General marketing and advertising laws

In addition to energy-sector specific rules, all energy businesses need to comply with a range of other marketing laws, regulations and rules that apply across industries. These include:

  • Rules relating to ‘unsolicited consumer agreements’ in the Australian Consumer Law (ACL) (this applies Australia-wide). This includes time windows for ‘cold-calling’ customers and significant disclosure requirements (see sections 73-79);
  • Prohibitions on ‘misleading or deceptive conduct’ or ‘making false or misleading representations’ in the ACL. Energy retailers have paid penalties under these sections for advertising their discounts in a misleading manner;
  • Restrictions on telemarketing calls in the Do Not Call Register Act 2006;
  • Prohibited calling times for the telemarketing sector as set out in the Telecommunications (Telemarketing and Research Calls) Industry Standard 2017;
  • Restrictions on passing on personal information for direct marketing purposes under the Privacy Act 1988.

Who may consumers complain to?

First port of call for complaints, should be to the energy businesses themselves.

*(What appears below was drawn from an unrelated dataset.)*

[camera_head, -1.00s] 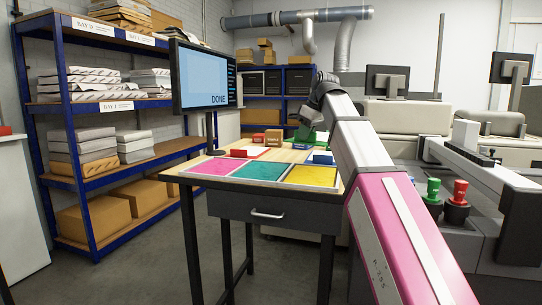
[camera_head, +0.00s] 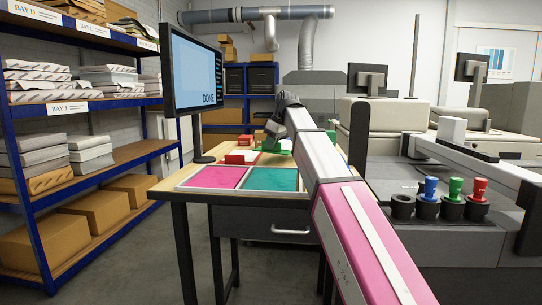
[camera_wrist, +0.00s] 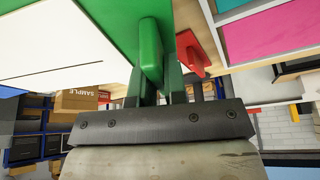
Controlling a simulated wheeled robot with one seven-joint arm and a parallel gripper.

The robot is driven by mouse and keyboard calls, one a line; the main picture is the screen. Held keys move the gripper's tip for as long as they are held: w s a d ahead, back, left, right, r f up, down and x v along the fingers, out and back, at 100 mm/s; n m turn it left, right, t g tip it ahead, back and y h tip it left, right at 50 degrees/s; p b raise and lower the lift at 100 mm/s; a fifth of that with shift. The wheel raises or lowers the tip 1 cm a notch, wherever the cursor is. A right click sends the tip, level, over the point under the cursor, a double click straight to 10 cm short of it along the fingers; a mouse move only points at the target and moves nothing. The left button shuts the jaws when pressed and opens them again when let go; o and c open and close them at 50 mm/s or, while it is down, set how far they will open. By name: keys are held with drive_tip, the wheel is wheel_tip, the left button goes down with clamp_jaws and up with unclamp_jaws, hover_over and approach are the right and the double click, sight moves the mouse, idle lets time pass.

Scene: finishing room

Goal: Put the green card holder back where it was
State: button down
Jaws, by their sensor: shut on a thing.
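The green card holder is a flat green-edged plate with a white face and an upright green grip (camera_wrist: 151,50), large in the wrist view. My gripper (camera_wrist: 155,85) is shut on that grip, its fingers on either side of it. In the head view the holder shows only as a small green patch (camera_head: 286,146) at the far end of my arm, over the back of the table (camera_head: 175,184). My arm hides much of it there. I cannot tell whether the holder touches the table.
The table bears a pink panel (camera_head: 214,177), a teal panel (camera_head: 271,179), a red holder (camera_head: 236,158) and small brown boxes. A monitor (camera_head: 196,75) stands at its left. Blue, green and red stamps (camera_head: 454,188) stand in black cups at right. Shelves (camera_head: 80,115) stand left.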

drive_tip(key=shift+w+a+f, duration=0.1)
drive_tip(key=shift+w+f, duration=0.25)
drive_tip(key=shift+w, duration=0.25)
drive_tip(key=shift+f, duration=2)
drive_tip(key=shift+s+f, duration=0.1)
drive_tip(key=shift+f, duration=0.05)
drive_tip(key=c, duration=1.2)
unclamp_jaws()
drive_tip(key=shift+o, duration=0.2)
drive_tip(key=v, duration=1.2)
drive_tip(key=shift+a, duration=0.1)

All of them should have dispute resolution procedures in place (for retailers, this is a legal requirement).

If you are unsatisfied with your response, you could make a complaint to the energy ombudsman in your state or territory.

For breach of the ACL, complaints can be made to the Australian Competition & Consumer Commission (‘ACCC’). In addition, depending on the complaint, you may be able to complain to the fair trading agency in your state of territory such as NSW Fair Trading and the Queensland Office of Fair Trading.